» Task to carry out
Reproduce each line exactly.

» Data
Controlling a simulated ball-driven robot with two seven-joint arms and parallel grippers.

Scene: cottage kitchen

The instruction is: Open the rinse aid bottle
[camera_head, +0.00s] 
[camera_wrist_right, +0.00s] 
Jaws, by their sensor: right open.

» Complete answer
Controlling a simulated ball-driven robot with two seven-joint arms and parallel grippers.

Scene: cottage kitchen

The instruction is: Open the rinse aid bottle
[camera_head, +0.00s] 
[camera_wrist_right, +0.00s] 
Jaws, by their sensor: right open.

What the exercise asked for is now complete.